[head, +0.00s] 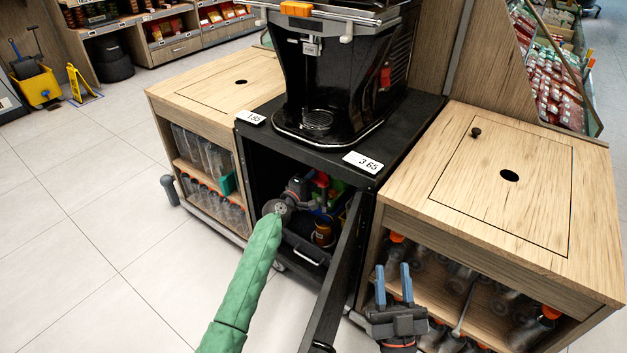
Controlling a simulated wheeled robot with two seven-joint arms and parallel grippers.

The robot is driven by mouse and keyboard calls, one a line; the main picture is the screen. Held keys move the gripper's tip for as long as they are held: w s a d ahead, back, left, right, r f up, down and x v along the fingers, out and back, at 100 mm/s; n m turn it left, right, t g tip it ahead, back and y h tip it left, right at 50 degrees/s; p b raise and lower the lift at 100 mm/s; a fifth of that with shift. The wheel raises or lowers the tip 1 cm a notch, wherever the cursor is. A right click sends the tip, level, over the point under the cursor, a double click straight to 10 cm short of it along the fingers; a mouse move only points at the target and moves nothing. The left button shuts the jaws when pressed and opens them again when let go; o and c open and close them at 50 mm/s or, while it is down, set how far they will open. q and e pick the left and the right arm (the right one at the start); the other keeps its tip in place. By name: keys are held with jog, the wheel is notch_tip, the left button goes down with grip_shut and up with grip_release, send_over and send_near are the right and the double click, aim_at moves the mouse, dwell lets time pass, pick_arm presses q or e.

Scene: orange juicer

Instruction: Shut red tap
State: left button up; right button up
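A small red part (322,179), which looks like the red tap, shows inside the open black cabinet below the juicer. It is small and partly hidden, so I cannot tell its setting. My left arm in a green sleeve reaches into the cabinet, and my left gripper (316,200) is in the shadow close beside the red part. I cannot tell if it touches it, and its fingers are too dark to read. My right gripper (393,285) is outside, in front of the right wooden cabinet, with its two blue fingers apart and nothing between them.
The black cabinet door (337,275) stands open to the right of my left arm. An orange-brown container (323,234) sits low inside. The juicer (335,75) stands on top. Wooden cabinets with bottles (215,85) (520,180) flank it.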

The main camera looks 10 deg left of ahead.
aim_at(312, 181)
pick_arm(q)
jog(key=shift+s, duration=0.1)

-------------------------

Exactly reproduce the run of lines from the start of the listing through the line with "Controlling a simulated", inclusive; pictures are not copied.

Answer for the task.
[head, +0.00s] 
Controlling a simulated wheeled robot with two seven-joint arms and parallel grippers.

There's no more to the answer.